## TASK REQUIREMENTS
Return the count of lines with the string "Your" in them, and nothing else.
--- begin DATA PROVIDED ---
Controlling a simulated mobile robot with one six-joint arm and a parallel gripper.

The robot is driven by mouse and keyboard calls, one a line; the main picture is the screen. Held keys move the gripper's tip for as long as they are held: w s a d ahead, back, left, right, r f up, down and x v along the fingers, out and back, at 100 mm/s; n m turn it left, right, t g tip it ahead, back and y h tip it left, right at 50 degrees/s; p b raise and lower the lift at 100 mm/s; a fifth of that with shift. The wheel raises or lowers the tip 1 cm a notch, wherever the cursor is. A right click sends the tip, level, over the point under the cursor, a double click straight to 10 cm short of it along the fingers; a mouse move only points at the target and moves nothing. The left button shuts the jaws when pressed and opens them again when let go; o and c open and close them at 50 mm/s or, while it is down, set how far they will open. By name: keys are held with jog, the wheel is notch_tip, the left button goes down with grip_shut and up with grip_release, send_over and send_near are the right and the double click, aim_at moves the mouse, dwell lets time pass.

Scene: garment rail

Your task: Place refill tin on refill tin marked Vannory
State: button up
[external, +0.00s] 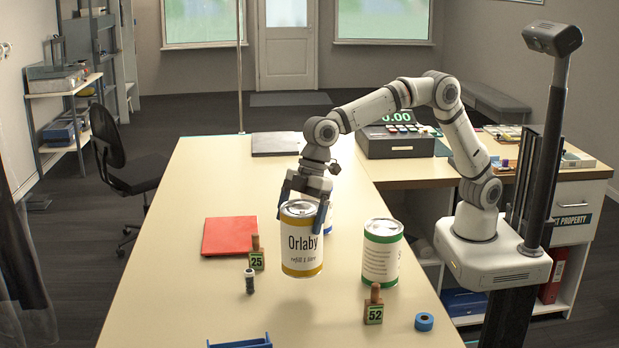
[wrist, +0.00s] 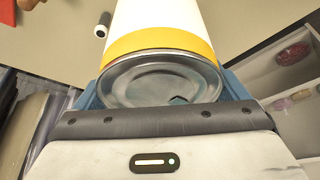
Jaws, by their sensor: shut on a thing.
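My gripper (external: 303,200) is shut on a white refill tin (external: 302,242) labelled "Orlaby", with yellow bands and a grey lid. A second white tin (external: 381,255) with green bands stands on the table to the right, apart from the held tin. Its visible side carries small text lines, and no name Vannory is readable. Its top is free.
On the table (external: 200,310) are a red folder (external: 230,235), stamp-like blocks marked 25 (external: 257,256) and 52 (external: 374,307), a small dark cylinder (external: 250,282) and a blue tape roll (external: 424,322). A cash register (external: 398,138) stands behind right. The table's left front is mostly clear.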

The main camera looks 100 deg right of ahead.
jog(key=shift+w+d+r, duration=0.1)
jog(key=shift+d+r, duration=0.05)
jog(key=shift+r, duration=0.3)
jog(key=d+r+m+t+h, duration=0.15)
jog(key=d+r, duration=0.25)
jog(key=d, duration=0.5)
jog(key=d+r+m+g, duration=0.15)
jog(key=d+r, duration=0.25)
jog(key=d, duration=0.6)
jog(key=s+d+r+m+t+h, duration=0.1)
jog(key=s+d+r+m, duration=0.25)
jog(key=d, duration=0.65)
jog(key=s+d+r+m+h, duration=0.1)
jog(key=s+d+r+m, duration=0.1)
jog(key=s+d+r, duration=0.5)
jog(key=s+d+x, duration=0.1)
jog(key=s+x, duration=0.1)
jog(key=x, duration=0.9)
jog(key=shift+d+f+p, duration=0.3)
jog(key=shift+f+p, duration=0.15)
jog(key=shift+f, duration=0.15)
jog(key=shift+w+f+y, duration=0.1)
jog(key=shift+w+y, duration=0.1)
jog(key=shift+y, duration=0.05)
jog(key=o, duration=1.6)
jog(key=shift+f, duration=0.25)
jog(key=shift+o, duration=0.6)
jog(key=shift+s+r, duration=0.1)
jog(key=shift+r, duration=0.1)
--- end DATA PROVIDED ---
--- begin DATA PROVIDED ---
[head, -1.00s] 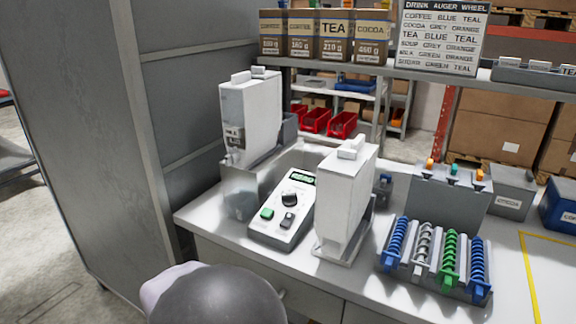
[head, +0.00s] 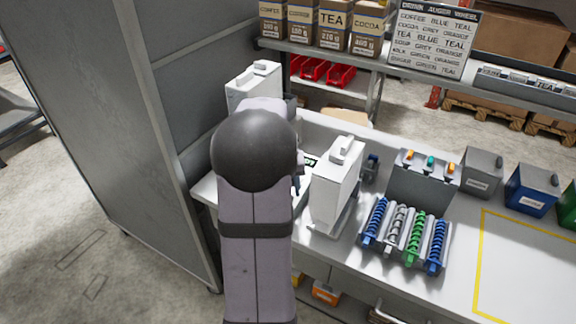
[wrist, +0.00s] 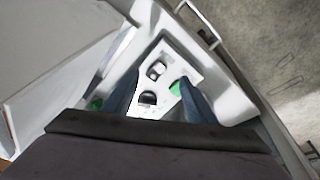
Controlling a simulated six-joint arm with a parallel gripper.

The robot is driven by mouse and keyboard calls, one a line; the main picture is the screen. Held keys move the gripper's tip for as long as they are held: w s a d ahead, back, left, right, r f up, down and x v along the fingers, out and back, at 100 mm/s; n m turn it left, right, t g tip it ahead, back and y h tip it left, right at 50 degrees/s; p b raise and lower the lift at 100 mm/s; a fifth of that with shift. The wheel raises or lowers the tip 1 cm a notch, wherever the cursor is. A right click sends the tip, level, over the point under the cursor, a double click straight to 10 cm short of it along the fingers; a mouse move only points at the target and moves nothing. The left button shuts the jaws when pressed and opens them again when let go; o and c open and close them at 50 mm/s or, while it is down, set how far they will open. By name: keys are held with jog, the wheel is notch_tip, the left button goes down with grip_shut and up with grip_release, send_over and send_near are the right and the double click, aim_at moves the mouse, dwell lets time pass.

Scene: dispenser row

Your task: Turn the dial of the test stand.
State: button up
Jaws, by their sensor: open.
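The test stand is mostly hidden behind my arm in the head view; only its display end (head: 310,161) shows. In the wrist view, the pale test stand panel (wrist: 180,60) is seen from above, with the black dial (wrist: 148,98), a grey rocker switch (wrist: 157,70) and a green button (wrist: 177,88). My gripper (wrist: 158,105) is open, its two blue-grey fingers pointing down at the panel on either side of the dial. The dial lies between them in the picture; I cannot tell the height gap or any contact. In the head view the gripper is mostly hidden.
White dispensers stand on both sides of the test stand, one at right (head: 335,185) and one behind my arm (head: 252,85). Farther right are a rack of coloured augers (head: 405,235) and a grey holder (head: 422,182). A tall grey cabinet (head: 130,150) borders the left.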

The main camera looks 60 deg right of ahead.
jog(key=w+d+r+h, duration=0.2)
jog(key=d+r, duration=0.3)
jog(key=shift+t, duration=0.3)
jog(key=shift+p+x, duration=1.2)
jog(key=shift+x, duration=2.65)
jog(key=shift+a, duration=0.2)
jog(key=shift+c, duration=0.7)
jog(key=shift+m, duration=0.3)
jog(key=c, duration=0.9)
--- end DATA PROVIDED ---
## ANSWER
2